- [The task] List all lines of the data containing the word "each".

━━ Given data

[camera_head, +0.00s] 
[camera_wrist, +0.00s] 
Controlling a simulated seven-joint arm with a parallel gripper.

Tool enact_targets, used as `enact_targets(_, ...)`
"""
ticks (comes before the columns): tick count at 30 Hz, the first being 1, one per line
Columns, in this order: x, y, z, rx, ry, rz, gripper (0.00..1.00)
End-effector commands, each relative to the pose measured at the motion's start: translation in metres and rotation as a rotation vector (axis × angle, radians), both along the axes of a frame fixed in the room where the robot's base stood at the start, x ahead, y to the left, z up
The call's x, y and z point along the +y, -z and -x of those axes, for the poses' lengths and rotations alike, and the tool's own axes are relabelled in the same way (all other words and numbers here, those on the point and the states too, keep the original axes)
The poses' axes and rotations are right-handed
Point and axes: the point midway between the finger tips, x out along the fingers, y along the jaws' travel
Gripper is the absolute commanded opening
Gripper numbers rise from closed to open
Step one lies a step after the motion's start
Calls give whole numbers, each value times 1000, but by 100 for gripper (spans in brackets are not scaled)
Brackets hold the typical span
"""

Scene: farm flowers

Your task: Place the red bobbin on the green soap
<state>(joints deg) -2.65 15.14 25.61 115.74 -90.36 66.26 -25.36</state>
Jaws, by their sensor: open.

━━━━

- [Full answer]
End-effector commands, each relative to the pose measured at the motion's start: translation in metres and rotation as a rotation vector (axis × angle, radians), both along the axes of a frame fixed in the room where the robot's base stood at the start, x ahead, y to the left, z up
Calls give whole numbers, each value times 1000, but by 100 for gripper (spans in brackets are not scaled)

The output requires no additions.